[A run of records]
-- start --

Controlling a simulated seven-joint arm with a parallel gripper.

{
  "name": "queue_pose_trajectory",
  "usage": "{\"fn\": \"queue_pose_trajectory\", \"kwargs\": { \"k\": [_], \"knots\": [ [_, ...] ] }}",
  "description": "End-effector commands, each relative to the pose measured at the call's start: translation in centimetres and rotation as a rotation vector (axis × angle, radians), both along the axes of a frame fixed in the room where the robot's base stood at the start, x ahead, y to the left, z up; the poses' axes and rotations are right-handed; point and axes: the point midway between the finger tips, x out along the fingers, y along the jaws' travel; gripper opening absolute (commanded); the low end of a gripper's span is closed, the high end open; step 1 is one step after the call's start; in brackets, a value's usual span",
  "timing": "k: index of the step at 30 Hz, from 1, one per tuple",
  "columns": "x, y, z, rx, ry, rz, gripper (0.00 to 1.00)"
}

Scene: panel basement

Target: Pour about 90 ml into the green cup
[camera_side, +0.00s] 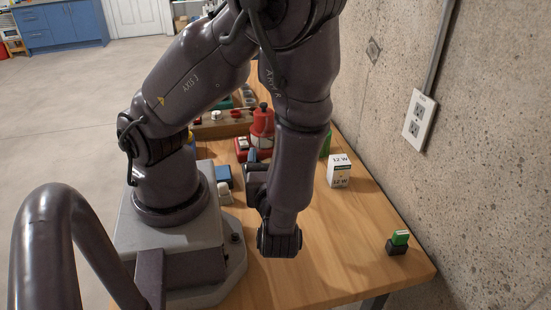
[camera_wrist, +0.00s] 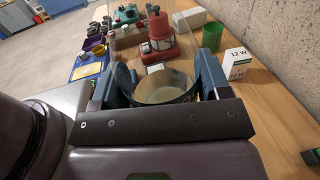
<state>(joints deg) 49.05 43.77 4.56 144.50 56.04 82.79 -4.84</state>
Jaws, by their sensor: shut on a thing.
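My gripper (camera_wrist: 160,78) is shut on a clear glass vessel (camera_wrist: 158,92), which sits between its two blue fingers in the wrist view. Pale liquid shows inside the vessel, and its level cannot be read. The green cup (camera_wrist: 208,38) stands upright on the table, ahead and right of the vessel and apart from it. In the side view only a sliver of the green cup (camera_side: 326,145) shows behind my arm. There my gripper (camera_side: 254,168) is mostly hidden by my forearm, and the vessel cannot be made out.
A white 12 W box (camera_side: 340,171) stands right of the green cup, near the concrete wall. A red device (camera_wrist: 160,42) stands ahead of the vessel. A small green and black block (camera_side: 398,244) sits near the table's front corner.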

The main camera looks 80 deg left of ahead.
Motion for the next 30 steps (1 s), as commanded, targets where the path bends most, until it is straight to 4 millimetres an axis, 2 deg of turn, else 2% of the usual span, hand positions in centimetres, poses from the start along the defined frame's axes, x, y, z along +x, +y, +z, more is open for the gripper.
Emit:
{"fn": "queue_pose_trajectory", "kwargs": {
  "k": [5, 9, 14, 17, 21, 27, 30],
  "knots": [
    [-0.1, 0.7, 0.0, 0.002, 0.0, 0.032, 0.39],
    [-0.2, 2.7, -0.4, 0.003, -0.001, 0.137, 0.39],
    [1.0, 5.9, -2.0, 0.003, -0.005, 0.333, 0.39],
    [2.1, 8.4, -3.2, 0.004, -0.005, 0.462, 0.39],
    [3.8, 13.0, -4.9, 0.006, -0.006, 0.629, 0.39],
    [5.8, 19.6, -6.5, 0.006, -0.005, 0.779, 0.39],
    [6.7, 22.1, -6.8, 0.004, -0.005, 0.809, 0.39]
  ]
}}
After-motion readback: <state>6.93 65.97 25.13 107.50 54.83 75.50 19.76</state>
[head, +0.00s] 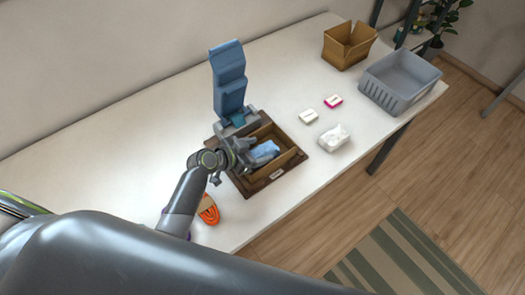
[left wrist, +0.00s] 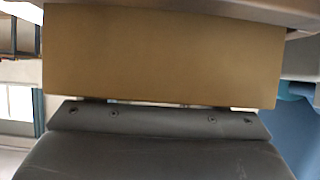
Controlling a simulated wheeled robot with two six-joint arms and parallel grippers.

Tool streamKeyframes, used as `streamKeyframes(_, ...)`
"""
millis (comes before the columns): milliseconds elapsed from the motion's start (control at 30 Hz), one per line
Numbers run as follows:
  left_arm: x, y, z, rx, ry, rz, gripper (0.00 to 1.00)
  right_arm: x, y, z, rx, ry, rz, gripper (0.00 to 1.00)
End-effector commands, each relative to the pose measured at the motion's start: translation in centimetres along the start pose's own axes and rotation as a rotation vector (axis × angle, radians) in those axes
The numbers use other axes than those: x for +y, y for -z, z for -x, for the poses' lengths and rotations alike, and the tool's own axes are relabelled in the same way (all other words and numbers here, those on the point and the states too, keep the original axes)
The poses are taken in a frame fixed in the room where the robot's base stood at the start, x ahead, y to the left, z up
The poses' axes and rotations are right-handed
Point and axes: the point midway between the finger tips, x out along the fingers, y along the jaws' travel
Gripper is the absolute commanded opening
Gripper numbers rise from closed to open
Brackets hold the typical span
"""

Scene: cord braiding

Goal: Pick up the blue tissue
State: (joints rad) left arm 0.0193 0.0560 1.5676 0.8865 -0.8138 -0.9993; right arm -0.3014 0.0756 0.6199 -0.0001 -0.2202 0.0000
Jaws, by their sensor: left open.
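The blue tissue (head: 265,151) lies crumpled inside a brown wooden box (head: 275,176) in the head view. My left gripper (head: 246,151) is open at the left side of the box, close to the tissue's left end. I cannot tell whether it touches the tissue. In the left wrist view a flat tan panel (left wrist: 160,55) fills most of the picture, and the tissue cannot be made out with certainty. My right gripper is not in view.
A tall blue object (head: 229,78) stands behind the box. An orange patterned item (head: 208,209) lies near the front edge. A white crumpled item (head: 335,138), two small bars, a cardboard box (head: 348,45) and a grey basket (head: 397,88) are to the right. The table's left part is clear.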

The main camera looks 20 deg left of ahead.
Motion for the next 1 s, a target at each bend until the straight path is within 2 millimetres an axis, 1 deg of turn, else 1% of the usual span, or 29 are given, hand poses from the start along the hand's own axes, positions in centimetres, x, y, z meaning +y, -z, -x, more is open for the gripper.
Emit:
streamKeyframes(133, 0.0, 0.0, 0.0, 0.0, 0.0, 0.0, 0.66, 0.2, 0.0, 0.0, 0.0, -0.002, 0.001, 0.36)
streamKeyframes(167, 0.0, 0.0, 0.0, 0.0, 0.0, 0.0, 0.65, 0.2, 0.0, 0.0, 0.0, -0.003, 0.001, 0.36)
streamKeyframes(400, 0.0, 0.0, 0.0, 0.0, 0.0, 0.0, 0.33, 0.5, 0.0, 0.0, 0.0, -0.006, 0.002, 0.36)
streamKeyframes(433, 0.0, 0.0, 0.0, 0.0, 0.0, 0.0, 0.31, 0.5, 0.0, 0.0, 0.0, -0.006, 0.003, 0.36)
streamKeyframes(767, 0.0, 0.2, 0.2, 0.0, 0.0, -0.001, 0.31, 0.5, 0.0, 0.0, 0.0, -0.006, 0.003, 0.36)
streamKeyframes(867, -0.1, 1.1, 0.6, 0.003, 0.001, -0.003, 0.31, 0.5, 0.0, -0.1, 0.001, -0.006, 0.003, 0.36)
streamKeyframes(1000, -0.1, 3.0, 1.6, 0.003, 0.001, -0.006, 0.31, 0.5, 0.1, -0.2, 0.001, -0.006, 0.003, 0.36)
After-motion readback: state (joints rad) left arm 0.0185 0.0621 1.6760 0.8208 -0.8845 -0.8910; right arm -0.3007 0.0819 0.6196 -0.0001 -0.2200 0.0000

-- end --

Copy every entry word for word, but omit the pictures.

Exercise answer =
Controlling a simulated seven-joint arm with a parallel gripper.

{
  "name": "queue_pose_trajectory",
  "usage": "{\"fn\": \"queue_pose_trajectory\", \"kwargs\": { \"k\": [_], \"knots\": [ [_, ...] ] }}",
  "description": "End-effector commands, each relative to the pose measured at the call's start: translation in centimetres and rotation as a rotation vector (axis × angle, radians), both along the axes of a frame fixed in the room where the robot's base stood at the start, x ahead, y to the left, z up; the poses' axes and rotations are right-handed; point and axes: the point midway between the finger tips, x out along the fingers, y along the jaws' travel; gripper opening absolute (commanded); the low end of a gripper's span is closed, the high end open; step 1 is one step after the call's start; in brackets, a value's usual span",
  "timing": "k: index of the step at 30 Hz, from 1, one per tuple",
  "columns": "x, y, z, rx, ry, rz, gripper (0.00 to 1.00)"
}

Scene: panel basement

Target: Pour about 90 ml into the green cup
[camera_side, +0.00s] 
[camera_wrist, +0.00s] 
<state>(joints deg) 49.05 43.77 4.56 144.50 56.04 82.79 -4.84</state>
Jaws, by their sensor: shut on a thing.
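My gripper (camera_wrist: 160,78) is shut on a clear glass vessel (camera_wrist: 158,92), which sits between its two blue fingers in the wrist view. Pale liquid shows inside the vessel, and its level cannot be read. The green cup (camera_wrist: 208,38) stands upright on the table, ahead and right of the vessel and apart from it. In the side view only a sliver of the green cup (camera_side: 326,145) shows behind my arm. There my gripper (camera_side: 254,168) is mostly hidden by my forearm, and the vessel cannot be made out.
A white 12 W box (camera_side: 340,171) stands right of the green cup, near the concrete wall. A red device (camera_wrist: 160,42) stands ahead of the vessel. A small green and black block (camera_side: 398,244) sits near the table's front corner.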

The main camera looks 80 deg left of ahead.
Motion for the next 30 steps (1 s), as commanded, targets where the path bends most, until it is straight to 4 millimetres an axis, 2 deg of turn, else 2% of the usual span, hand positions in centimetres, poses from the start along the defined frame's axes, x, y, z along +x, +y, +z, more is open for the gripper.
Emit:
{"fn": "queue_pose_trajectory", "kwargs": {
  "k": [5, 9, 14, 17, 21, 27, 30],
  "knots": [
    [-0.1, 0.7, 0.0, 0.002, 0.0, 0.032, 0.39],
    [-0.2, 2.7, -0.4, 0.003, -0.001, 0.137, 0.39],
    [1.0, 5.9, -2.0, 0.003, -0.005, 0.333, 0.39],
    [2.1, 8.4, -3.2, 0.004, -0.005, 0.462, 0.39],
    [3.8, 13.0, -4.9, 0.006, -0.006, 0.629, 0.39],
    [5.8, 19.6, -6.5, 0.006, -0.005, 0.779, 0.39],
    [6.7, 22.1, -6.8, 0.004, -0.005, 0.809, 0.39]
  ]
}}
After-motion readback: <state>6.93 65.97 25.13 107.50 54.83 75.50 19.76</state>
[head, +0.00s] 
[left wrist, +0.00s] 
Controlling a simulated wheeled robot with two six-joint arms and parallel grippers.

Tool streamKeyframes, used as `streamKeyframes(_, ...)`
"""
millis (comes before the columns): milliseconds elapsed from the motion's start (control at 30 Hz), one per line
Numbers run as follows:
  left_arm: x, y, z, rx, ry, rz, gripper (0.00 to 1.00)
  right_arm: x, y, z, rx, ry, rz, gripper (0.00 to 1.00)
End-effector commands, each relative to the pose measured at the motion's start: translation in centimetres along the start pose's own axes and rotation as a rotation vector (axis × angle, radians) in those axes
The numbers use other axes than those: x for +y, y for -z, z for -x, for the poses' lengths and rotations alike, and the tool's own axes are relabelled in the same way (all other words and numbers here, those on the point and the states too, keep the original axes)
The poses are taken in a frame fixed in the room where the robot's base stood at the start, x ahead, y to the left, z up
The poses' axes and rotations are right-handed
Point and axes: the point midway between the finger tips, x out along the fingers, y along the jaws' travel
Gripper is the absolute commanded opening
Gripper numbers rise from closed to open
Brackets hold the typical span
"""

Scene: cord braiding

Goal: Pick up the blue tissue
State: (joints rad) left arm 0.0193 0.0560 1.5676 0.8865 -0.8138 -0.9993; right arm -0.3014 0.0756 0.6199 -0.0001 -0.2202 0.0000
Jaws, by their sensor: left open.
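The blue tissue (head: 265,151) lies crumpled inside a brown wooden box (head: 275,176) in the head view. My left gripper (head: 246,151) is open at the left side of the box, close to the tissue's left end. I cannot tell whether it touches the tissue. In the left wrist view a flat tan panel (left wrist: 160,55) fills most of the picture, and the tissue cannot be made out with certainty. My right gripper is not in view.
A tall blue object (head: 229,78) stands behind the box. An orange patterned item (head: 208,209) lies near the front edge. A white crumpled item (head: 335,138), two small bars, a cardboard box (head: 348,45) and a grey basket (head: 397,88) are to the right. The table's left part is clear.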

The main camera looks 20 deg left of ahead.
Motion for the next 1 s, a target at each bend until the straight path is within 2 millimetres an axis, 1 deg of turn, else 1% of the usual span, or 29 are given, hand poses from the start along the hand's own axes, positions in centimetres, x, y, z meaning +y, -z, -x, more is open for the gripper.
Emit:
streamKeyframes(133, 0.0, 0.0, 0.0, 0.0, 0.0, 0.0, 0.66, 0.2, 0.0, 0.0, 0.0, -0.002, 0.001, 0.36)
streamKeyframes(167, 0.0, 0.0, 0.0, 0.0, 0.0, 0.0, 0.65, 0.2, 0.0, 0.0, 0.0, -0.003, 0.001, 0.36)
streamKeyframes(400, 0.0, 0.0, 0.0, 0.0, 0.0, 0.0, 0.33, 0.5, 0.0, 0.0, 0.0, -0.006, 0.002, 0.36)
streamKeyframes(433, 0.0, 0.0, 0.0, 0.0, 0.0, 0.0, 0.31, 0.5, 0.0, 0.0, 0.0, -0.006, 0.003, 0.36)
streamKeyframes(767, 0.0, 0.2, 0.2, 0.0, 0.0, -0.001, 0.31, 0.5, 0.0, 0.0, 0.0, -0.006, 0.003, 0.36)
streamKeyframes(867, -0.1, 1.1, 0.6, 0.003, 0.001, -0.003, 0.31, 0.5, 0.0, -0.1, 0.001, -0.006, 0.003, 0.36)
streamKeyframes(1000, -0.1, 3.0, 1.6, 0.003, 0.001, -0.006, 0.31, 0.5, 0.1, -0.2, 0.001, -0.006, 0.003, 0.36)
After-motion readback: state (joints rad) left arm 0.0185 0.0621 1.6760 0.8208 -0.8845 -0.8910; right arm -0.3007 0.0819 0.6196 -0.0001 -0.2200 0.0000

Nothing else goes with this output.